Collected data
┌──

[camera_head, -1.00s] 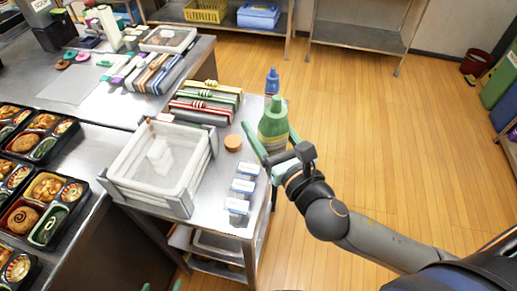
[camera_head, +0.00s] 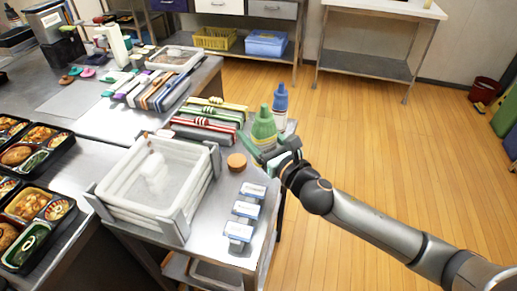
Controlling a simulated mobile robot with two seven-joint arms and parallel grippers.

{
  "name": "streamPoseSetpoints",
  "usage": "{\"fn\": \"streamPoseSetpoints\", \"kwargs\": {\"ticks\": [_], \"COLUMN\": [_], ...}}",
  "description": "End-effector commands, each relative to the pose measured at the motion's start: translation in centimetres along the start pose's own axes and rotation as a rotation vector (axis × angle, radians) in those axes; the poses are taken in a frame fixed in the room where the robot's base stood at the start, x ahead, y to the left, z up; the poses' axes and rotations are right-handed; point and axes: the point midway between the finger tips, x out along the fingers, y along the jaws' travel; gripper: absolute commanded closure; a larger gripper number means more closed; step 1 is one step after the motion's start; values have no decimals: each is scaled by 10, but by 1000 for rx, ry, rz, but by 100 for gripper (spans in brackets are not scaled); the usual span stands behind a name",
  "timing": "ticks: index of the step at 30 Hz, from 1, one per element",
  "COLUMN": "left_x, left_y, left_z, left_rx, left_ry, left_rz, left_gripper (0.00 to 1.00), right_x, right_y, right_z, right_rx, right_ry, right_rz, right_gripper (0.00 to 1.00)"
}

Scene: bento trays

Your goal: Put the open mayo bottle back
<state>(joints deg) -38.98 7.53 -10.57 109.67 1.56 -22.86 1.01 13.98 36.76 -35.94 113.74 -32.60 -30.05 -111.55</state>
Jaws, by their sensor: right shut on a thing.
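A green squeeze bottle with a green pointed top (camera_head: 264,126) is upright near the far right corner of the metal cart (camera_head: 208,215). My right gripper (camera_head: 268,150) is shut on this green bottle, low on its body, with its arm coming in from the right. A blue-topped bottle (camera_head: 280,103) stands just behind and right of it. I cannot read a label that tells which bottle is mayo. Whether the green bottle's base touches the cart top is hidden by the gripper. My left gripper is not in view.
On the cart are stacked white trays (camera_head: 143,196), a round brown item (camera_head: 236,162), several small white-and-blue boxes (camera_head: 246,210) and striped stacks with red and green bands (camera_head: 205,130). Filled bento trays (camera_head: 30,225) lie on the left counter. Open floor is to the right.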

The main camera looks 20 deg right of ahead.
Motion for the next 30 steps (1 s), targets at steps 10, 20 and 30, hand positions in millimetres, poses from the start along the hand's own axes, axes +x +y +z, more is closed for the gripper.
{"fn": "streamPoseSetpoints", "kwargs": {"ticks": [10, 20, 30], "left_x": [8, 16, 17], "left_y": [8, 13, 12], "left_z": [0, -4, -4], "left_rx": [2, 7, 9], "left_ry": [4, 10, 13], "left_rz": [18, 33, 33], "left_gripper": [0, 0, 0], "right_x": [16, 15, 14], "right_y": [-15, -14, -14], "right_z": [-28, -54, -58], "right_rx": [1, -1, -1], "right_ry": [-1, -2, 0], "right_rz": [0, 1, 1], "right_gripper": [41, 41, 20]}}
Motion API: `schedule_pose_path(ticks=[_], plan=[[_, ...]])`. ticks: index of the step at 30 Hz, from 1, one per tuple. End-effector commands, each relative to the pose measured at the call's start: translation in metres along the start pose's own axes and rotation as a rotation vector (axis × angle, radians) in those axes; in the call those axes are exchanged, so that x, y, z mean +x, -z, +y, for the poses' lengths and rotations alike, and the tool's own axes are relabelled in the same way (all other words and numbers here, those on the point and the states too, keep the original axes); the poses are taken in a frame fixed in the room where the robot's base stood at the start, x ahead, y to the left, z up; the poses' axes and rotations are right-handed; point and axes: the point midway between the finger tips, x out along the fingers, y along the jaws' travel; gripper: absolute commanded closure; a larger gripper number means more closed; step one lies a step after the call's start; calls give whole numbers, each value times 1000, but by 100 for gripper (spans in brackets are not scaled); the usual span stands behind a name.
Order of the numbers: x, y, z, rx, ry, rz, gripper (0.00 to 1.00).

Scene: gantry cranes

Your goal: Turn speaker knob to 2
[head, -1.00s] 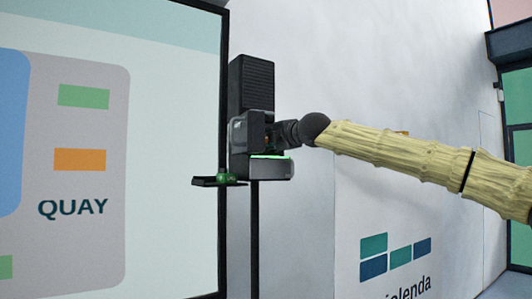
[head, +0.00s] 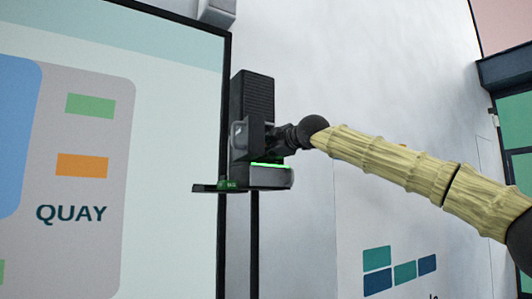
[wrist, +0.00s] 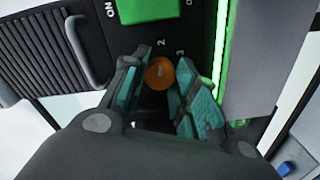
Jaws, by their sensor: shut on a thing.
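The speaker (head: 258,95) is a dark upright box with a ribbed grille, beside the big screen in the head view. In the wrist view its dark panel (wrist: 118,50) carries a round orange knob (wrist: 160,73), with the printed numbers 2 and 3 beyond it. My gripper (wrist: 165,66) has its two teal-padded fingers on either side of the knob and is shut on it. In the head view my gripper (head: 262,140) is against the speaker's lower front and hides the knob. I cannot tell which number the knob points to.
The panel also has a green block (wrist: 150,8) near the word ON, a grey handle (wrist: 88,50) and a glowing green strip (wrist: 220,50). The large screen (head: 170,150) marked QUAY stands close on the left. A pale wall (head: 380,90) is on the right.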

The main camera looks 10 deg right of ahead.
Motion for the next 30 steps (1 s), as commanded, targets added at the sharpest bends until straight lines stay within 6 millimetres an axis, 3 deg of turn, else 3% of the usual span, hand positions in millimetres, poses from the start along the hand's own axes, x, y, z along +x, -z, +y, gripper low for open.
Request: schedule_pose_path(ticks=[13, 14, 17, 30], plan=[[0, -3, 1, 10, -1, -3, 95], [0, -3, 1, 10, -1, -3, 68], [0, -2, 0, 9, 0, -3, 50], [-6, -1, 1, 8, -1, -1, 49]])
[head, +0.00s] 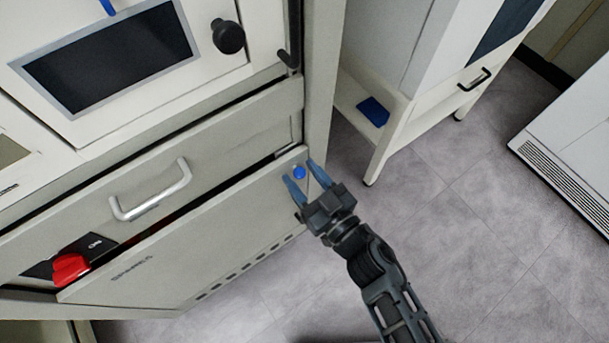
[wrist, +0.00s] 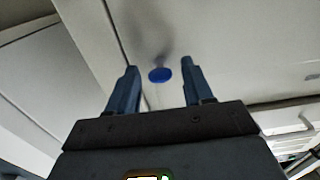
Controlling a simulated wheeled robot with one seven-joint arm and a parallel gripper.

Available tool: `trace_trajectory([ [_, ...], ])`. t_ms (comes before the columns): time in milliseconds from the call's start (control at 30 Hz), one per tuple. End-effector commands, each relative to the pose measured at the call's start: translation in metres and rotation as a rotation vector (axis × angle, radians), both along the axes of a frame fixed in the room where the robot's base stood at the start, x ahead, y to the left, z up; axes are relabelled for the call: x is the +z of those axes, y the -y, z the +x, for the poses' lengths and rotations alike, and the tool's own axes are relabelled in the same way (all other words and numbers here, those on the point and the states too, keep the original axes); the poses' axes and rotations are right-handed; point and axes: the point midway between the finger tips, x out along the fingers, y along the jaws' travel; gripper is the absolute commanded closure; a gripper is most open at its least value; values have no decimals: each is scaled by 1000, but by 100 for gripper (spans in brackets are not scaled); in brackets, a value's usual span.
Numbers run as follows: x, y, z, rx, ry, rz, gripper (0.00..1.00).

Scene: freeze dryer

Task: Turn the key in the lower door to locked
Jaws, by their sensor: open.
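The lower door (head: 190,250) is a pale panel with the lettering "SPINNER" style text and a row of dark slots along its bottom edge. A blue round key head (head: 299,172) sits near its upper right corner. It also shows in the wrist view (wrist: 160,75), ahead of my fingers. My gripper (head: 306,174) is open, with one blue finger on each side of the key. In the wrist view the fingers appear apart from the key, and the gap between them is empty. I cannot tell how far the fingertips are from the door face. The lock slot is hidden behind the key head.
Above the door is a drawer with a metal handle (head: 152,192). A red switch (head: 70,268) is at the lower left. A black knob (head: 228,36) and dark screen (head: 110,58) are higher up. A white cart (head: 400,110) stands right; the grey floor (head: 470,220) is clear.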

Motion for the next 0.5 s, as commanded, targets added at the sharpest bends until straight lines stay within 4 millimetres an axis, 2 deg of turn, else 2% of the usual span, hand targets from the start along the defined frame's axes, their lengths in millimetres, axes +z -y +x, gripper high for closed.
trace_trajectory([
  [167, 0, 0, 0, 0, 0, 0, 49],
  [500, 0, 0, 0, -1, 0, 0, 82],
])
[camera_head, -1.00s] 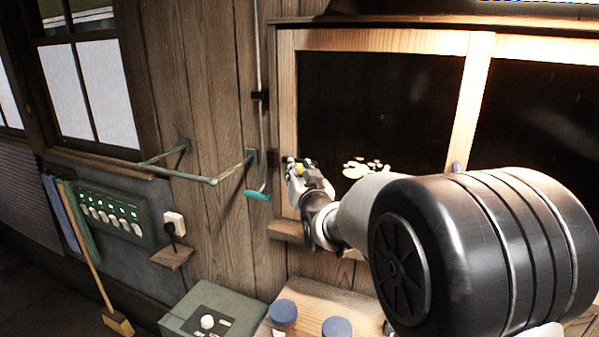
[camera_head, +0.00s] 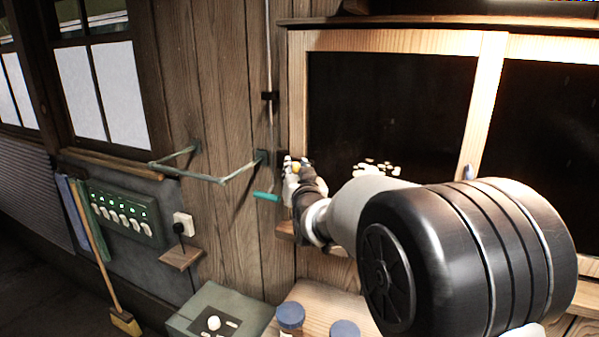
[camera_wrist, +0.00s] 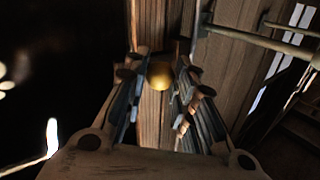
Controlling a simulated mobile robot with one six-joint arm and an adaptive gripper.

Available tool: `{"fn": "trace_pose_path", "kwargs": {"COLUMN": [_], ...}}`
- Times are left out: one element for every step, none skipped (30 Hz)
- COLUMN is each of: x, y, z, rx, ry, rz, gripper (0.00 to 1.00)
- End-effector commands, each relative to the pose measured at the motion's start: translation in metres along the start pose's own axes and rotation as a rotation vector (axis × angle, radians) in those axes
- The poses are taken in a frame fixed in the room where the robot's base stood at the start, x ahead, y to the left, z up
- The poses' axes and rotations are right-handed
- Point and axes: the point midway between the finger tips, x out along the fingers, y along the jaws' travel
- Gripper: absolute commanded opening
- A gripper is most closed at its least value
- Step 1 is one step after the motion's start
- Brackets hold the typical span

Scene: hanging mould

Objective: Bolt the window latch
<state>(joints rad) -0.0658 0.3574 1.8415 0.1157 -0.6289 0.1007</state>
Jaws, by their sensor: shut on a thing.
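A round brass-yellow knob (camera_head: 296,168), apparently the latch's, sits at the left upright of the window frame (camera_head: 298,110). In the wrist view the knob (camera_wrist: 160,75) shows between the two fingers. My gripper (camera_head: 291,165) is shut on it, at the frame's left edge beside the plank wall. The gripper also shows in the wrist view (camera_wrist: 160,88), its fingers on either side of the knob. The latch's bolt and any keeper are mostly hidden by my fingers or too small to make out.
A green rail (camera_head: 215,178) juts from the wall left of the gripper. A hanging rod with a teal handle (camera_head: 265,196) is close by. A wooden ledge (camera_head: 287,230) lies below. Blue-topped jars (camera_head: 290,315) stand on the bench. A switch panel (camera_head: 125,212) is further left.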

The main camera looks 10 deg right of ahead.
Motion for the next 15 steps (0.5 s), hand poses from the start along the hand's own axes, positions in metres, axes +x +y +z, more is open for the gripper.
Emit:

└──

Exactly and only the lines from the line that contains "- The poses are" through the line that contains "<state>(joints rad) -0.0658" are to be repeated as they stand.

* [Task solution]:
- The poses are taken in a frame fixed in the room where the robot's base stood at the start, x ahead, y to the left, z up
- The poses' axes and rotations are right-handed
- Point and axes: the point midway between the finger tips, x out along the fingers, y along the jaws' travel
- Gripper: absolute commanded opening
- A gripper is most closed at its least value
- Step 1 is one step after the motion's start
- Brackets hold the typical span

Scene: hanging mould

Objective: Bolt the window latch
<state>(joints rad) -0.0658 0.3574 1.8415 0.1157 -0.6289 0.1007</state>

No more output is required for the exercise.